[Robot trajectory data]
--- start ---
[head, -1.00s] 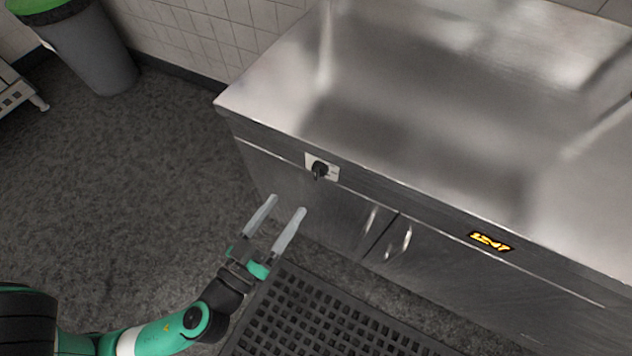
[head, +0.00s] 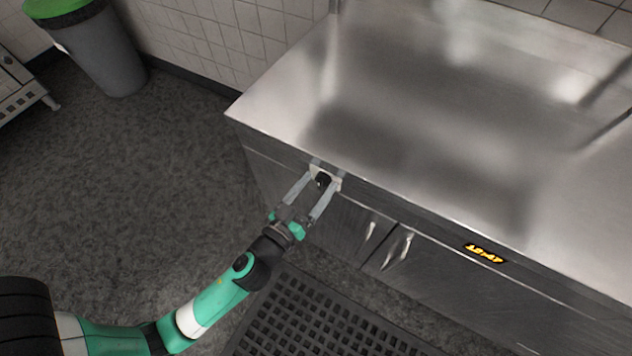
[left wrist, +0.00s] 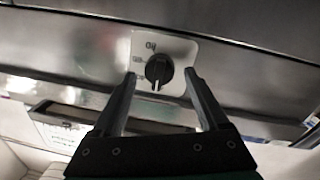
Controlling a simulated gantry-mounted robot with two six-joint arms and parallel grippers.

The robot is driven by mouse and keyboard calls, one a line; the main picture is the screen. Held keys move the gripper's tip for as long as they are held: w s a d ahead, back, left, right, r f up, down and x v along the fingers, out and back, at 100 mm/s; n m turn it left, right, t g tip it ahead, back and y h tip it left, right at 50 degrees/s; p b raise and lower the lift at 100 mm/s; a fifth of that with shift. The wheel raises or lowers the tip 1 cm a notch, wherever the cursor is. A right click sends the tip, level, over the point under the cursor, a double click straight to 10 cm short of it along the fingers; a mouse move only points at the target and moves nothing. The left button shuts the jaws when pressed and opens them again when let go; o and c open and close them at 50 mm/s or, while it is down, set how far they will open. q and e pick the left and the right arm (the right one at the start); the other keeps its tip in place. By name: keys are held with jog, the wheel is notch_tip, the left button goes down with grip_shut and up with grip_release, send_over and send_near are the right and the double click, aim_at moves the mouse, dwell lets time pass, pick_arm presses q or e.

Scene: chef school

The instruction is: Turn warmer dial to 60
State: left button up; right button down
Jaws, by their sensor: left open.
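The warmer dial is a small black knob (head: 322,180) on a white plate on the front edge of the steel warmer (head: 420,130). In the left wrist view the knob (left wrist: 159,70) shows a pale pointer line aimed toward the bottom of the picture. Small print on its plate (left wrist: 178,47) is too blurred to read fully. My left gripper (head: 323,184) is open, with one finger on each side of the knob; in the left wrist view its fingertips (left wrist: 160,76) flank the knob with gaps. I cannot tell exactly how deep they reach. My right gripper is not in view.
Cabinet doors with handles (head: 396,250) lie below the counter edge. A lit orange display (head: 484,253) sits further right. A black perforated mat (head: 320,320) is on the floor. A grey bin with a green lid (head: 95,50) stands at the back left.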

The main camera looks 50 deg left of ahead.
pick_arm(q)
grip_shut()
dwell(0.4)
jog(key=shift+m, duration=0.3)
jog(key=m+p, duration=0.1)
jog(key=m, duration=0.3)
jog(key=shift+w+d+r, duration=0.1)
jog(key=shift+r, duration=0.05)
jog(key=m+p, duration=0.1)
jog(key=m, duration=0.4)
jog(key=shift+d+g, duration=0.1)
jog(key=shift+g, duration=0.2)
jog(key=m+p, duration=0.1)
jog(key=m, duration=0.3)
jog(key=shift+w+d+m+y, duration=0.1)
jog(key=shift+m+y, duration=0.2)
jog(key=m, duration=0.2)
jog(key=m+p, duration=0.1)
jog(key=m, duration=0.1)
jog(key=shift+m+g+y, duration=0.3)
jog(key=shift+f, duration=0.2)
--- end ---
--- start ---
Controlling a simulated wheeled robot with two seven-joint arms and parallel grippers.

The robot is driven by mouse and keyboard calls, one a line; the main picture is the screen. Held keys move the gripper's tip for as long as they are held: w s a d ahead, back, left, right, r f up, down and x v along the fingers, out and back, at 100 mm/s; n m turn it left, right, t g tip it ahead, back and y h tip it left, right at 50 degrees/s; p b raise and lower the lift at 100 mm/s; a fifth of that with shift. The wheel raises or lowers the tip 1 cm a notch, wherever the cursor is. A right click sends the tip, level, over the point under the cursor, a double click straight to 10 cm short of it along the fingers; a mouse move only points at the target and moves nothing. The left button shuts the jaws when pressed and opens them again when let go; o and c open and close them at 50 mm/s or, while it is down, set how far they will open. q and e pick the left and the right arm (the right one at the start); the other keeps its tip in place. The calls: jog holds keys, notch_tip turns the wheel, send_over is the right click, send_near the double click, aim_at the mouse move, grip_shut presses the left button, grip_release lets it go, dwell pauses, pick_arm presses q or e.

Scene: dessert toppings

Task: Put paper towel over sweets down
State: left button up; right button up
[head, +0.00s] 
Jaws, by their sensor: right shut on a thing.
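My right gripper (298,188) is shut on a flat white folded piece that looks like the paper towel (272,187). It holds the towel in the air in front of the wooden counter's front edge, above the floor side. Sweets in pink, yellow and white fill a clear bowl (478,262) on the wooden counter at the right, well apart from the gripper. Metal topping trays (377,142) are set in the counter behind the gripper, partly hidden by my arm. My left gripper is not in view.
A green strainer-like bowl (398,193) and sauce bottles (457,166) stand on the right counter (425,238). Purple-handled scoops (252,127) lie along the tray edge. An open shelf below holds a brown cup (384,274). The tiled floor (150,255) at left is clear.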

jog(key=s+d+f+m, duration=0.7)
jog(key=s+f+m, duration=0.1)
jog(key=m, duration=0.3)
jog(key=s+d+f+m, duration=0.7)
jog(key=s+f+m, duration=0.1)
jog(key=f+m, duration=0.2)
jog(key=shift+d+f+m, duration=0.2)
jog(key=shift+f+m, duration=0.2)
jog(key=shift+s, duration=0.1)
--- end ---
--- start ---
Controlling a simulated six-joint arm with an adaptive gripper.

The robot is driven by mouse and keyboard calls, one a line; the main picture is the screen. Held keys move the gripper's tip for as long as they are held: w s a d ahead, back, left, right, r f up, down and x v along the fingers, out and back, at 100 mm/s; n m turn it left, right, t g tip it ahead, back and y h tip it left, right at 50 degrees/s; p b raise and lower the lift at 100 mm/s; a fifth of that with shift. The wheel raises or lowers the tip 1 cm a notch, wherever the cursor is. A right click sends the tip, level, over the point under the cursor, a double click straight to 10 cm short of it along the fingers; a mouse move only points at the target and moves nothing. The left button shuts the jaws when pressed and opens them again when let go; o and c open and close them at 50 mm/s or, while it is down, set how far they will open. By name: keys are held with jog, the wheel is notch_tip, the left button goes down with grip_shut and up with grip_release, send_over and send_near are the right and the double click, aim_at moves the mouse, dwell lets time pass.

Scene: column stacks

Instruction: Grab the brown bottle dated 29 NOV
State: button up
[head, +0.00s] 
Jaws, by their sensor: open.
--- end ---
(Stated problem): Copy out every line holding the string "Scene".

(Answer to the task):
Scene: chef school
Scene: dessert toppings
Scene: column stacks

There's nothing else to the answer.